▶ [Challenge]:
Using the listing below, report all lines holding the word "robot".

** Begin Dataset content **

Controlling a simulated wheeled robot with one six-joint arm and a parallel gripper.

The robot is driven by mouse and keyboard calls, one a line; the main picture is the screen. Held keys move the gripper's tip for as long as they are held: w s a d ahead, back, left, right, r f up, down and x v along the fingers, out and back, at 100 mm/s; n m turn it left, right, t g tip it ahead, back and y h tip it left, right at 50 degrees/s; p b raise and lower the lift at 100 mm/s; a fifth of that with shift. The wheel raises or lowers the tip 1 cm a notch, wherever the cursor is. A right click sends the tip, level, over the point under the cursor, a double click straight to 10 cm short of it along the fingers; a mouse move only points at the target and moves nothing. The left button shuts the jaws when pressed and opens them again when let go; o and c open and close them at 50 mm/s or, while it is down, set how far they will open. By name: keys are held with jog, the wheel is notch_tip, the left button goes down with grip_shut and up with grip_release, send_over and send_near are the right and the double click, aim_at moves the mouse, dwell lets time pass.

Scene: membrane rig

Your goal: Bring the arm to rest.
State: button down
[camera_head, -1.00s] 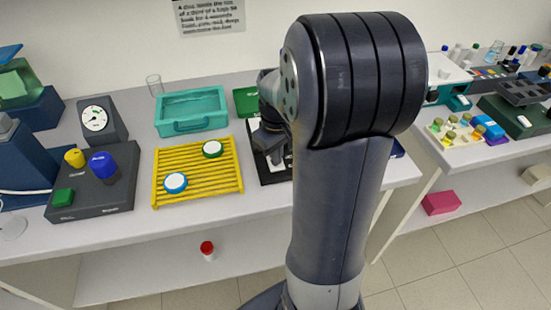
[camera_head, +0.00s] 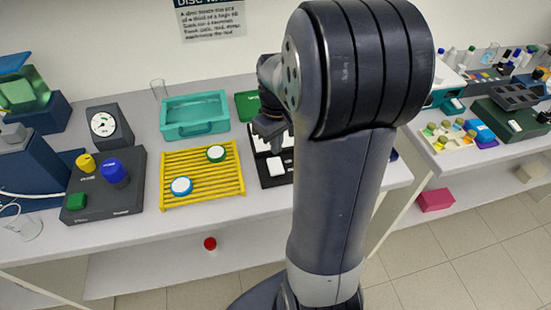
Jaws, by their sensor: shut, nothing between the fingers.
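My arm (camera_head: 345,190) rises in the middle of the view, its big dark elbow joint at the top. The forearm reaches away behind it over the bench. My gripper (camera_head: 275,140) shows partly at the left of the elbow, pointing down above a black board (camera_head: 265,172) with white pieces. It looks shut and empty. Its fingertips are small and partly hidden, so I cannot tell how far above the board they are.
A yellow rack (camera_head: 200,195) with a blue-rimmed and a green-rimmed disc lies left of the gripper. A teal tray (camera_head: 195,130), green box, dial gauge (camera_head: 104,124) and dark button block (camera_head: 92,205) stand nearby. A red-capped item (camera_head: 210,244) sits below. Another bench (camera_head: 440,160) stands right.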

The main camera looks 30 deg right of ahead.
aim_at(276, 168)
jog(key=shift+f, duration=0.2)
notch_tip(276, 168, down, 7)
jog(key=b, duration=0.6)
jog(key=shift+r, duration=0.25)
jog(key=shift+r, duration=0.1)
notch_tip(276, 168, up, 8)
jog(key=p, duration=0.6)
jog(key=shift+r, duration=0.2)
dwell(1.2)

** End Dataset content **

▶ [Result for this exercise]:
Controlling a simulated wheeled robot with one six-joint arm and a parallel gripper.
The robot is driven by mouse and keyboard calls, one a line; the main picture is the screen. Held keys move the gripper's tip for as long as they are held: w s a d ahead, back, left, right, r f up, down and x v along the fingers, out and back, at 100 mm/s; n m turn it left, right, t g tip it ahead, back and y h tip it left, right at 50 degrees/s; p b raise and lower the lift at 100 mm/s; a fifth of that with shift. The wheel raises or lowers the tip 1 cm a notch, wherever the cursor is. A right click sends the tip, level, over the point under the cursor, a double click straight to 10 cm short of it along the fingers; a mouse move only points at the target and moves nothing. The left button shuts the jaws when pressed and opens them again when let go; o and c open and close them at 50 mm/s or, while it is down, set how far they will open. By name: keys are held with jog, the wheel is notch_tip, the left button goes down with grip_shut and up with grip_release, send_over and send_near are the right and the double click, aim_at moves the mouse, dwell lets time pass.

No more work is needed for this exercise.